An officer with the Almaty regional police department, who requested anonymity, suggested that cultural factors provide a clue as to why a minor incident escalated so quickly. Both Chechens and Kazaks tend to live in communities made up of extended family, he said, and in a crisis they will naturally rally to the support of their kin.
But the police officer said the aggressive behaviour seen in the incident needs to be understood in the context of broader social changes that have affected society in Kazakstan. With the collapse of the Soviet Union, a kind of free-for-all replaced the old deference to institutions, and people lost confidence both in the rule of law and in the police who are supposed to uphold it.
“When the laws no longer function, people start living by the law of the jungle,” he said.
He noted that there had been some calls to evict the whole Chechen community from the area, but he insisted these were emotional outbursts made in the heat of the moment rather than a reflection of deep-seated racism.
As evidence of this, the policeman pointed out that KazAtKom has plenty of Chechen residents, yet the crowd which descended on the village “did not target anyone else” – they were after one man.
Political analyst Eduard Poletaev agrees that distrust of the police could have played a role.
“People’s trust in the law-enforcement agencies is being drastically eroded. This is particularly apparent in the smaller towns and villages, where many problems are solved through negotiations,” he said. “None of those involved in the fight thought about going to the police. Instead of that, they chose to escalate the conflict by taking the law into their own hands.”
However, Yevgeny Zhovtis, the director of the Kazakstan Bureau for Human Rights and Rule of Law, warns that there are latent tensions among various ethnic communities in Kazakstan, and that these should not be left to fester just because they represent an uncomfortable truth.
“Whether we want to acknowledge it or not, this was a mass conflict of an inter-ethnic nature.

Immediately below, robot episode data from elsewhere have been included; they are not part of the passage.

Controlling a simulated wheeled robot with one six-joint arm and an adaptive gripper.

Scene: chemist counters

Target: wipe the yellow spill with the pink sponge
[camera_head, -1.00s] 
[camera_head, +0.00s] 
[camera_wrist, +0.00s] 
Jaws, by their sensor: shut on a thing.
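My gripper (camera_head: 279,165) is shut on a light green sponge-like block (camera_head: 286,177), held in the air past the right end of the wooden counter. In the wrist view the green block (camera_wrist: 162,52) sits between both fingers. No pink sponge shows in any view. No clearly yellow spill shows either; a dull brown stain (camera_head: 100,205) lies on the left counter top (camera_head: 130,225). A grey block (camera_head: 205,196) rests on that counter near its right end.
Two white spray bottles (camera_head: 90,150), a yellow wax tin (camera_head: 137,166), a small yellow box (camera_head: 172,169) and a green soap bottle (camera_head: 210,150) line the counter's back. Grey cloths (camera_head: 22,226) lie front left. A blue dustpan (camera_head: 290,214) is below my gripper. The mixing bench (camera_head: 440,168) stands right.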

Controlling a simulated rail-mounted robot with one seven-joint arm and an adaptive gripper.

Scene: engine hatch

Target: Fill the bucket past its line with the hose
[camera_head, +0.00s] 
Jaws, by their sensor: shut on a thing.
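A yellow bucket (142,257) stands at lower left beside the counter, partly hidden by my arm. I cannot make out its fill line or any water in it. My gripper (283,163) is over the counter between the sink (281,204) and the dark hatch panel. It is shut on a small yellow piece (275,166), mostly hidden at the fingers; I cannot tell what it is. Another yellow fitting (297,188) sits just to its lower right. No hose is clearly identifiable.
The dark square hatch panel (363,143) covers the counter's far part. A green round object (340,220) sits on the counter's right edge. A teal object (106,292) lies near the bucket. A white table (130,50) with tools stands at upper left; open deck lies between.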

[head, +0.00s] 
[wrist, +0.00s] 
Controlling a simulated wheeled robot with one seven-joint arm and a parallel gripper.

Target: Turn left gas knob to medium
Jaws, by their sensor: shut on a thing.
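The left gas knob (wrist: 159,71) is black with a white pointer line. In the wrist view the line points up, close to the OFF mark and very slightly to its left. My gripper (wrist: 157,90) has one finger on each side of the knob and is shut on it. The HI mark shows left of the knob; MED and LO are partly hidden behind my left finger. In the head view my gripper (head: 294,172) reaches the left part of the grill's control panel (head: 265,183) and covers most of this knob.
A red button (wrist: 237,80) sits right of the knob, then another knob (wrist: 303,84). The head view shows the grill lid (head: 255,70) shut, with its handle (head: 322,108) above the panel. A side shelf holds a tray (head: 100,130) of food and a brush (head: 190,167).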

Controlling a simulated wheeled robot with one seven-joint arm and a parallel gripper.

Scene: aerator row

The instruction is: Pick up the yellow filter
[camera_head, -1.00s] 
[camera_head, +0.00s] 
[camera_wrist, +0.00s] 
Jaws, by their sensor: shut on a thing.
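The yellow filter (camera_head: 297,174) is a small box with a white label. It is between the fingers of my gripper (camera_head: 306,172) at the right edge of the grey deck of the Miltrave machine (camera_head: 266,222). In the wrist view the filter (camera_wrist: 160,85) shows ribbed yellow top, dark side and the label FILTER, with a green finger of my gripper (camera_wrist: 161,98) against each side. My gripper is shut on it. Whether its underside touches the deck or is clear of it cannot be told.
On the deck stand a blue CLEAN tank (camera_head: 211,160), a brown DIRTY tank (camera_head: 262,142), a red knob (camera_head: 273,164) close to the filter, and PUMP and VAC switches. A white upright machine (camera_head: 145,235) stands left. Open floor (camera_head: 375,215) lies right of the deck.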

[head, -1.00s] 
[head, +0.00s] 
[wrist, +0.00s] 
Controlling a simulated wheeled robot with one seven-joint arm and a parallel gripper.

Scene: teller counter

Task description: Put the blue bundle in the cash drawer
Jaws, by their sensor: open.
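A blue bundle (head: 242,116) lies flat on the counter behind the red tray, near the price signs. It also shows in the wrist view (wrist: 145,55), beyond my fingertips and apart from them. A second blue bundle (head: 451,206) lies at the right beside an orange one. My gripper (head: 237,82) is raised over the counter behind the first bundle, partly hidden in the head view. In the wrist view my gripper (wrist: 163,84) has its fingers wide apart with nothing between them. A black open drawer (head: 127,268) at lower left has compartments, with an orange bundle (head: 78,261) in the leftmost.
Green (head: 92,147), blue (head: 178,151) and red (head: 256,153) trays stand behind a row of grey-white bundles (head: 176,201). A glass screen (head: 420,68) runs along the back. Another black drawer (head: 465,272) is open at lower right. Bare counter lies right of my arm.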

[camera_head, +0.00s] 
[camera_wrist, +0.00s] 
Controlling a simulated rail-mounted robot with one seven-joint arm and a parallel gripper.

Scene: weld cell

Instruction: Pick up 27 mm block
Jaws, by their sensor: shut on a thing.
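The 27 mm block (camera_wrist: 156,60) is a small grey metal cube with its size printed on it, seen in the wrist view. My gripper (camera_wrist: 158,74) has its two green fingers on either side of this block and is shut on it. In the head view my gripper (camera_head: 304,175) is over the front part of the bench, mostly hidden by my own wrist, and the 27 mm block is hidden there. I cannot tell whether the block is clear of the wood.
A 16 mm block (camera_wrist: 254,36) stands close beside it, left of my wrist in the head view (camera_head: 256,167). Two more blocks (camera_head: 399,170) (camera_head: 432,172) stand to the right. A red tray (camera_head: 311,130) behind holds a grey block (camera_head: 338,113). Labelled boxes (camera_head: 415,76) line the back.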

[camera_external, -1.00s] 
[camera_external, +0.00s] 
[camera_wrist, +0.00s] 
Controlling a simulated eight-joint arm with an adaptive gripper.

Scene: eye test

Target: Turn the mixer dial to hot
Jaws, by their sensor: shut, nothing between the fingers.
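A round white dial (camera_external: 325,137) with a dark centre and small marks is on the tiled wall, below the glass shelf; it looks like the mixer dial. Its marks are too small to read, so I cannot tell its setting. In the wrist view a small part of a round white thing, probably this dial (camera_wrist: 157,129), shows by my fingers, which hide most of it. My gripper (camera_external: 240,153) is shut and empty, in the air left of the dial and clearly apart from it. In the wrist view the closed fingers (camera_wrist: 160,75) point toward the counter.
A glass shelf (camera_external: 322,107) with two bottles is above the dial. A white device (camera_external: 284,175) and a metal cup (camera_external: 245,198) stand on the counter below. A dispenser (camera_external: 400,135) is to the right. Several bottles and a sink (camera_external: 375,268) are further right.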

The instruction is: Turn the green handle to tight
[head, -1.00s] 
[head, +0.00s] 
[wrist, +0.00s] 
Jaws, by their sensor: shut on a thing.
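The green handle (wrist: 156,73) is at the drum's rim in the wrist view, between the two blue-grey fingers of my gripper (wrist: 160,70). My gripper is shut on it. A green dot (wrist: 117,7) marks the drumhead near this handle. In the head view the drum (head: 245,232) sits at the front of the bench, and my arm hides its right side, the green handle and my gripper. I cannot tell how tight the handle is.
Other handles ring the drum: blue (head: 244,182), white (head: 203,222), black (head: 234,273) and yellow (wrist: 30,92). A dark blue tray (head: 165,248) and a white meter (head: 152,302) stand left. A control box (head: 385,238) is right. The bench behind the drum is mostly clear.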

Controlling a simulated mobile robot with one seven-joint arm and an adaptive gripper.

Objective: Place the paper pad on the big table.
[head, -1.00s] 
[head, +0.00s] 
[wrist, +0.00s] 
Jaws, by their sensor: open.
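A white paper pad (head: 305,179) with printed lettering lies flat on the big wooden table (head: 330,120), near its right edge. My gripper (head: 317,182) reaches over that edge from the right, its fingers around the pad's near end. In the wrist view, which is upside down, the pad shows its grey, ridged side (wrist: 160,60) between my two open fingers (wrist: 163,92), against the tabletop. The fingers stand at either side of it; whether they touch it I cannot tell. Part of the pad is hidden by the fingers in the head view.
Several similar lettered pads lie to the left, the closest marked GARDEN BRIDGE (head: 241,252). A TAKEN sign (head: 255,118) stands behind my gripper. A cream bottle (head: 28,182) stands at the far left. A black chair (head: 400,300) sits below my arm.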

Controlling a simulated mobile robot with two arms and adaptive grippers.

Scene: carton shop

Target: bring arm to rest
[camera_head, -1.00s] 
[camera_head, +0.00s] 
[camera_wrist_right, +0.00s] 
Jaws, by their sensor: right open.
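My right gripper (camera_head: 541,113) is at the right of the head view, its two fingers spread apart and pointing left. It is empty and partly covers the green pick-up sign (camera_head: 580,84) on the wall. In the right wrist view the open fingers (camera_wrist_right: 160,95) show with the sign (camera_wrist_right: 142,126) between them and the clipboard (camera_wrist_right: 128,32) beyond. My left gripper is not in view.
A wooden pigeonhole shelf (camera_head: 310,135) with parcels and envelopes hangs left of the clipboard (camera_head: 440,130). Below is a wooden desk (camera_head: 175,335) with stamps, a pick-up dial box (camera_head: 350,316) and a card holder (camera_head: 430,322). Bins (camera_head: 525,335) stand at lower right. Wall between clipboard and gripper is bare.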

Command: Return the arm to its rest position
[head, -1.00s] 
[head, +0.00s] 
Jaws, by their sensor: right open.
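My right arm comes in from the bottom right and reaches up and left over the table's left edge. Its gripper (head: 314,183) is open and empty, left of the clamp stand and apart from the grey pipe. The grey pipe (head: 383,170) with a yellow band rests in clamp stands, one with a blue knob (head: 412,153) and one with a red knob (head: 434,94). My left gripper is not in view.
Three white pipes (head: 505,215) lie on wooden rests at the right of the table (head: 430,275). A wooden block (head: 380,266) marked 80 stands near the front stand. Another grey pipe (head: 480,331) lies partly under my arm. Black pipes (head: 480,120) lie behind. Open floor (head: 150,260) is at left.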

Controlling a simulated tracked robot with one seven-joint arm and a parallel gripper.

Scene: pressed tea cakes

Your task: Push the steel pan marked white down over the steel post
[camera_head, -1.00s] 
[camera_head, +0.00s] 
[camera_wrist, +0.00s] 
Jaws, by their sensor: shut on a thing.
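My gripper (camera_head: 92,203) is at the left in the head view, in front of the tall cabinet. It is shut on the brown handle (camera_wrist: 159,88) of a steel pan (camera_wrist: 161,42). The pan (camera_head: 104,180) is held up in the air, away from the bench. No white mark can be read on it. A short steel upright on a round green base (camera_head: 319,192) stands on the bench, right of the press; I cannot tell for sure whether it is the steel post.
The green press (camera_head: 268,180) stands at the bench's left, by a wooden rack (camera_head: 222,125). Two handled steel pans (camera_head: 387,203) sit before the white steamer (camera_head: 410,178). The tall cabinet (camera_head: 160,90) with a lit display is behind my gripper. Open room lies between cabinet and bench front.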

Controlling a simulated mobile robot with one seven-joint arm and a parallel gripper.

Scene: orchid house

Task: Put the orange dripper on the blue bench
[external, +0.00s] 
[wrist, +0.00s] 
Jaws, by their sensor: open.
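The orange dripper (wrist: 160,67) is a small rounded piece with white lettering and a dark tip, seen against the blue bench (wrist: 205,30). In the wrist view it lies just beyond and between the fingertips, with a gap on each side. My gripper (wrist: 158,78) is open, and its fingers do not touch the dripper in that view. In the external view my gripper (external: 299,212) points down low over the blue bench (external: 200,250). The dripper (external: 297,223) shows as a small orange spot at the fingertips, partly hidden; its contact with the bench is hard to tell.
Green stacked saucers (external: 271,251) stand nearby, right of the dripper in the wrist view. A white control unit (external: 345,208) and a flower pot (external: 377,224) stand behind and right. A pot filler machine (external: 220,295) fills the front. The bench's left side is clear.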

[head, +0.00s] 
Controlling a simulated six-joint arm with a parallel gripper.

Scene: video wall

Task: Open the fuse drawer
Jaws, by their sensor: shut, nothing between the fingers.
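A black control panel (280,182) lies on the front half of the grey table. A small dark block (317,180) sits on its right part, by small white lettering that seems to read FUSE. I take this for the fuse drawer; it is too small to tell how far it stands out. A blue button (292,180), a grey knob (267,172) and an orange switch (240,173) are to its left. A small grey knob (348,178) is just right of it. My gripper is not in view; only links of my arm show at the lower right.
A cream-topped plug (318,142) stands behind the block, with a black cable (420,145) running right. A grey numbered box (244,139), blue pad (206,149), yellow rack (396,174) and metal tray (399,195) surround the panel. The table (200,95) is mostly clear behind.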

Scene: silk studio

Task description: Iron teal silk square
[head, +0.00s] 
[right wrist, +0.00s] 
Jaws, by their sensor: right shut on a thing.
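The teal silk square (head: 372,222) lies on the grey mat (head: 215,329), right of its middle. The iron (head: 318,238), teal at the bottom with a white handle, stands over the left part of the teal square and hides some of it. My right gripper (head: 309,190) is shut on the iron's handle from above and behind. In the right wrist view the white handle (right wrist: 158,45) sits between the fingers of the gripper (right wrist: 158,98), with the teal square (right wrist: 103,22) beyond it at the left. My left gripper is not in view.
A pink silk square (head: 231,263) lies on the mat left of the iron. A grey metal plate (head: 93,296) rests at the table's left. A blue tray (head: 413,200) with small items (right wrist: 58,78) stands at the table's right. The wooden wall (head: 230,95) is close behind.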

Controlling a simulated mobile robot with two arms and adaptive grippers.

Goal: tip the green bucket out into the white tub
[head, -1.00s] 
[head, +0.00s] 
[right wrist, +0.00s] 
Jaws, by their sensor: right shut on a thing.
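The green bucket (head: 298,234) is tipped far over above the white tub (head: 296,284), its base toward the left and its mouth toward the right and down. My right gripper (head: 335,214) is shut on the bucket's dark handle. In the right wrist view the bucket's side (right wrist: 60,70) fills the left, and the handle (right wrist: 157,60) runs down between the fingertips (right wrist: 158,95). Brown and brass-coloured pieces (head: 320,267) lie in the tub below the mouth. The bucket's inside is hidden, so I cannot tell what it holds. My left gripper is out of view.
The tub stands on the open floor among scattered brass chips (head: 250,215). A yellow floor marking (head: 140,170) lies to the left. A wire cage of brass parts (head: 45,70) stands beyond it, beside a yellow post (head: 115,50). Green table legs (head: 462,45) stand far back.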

If people go round setting fire to someone’s house after a fistfight, there has to be a deep-rooted reason for it,” he said.
He says that if social problems cannot be discussed in an open and balanced manner, then radical views could garner mainstream support.
According to Zhovtis, the majority of people in Kazakstan are tolerant of ethnic and religious differences. “But you can’t take that for granted. It is not enough to set up cultural centres and have folk-dancing on national holidays,” he said.
“You have to afford people equal opportunities to be involved in government and business, and tackle social problems.”
He added, “These issues get discussed among ethnic minority circles, but they don’t get an airing at the government level.”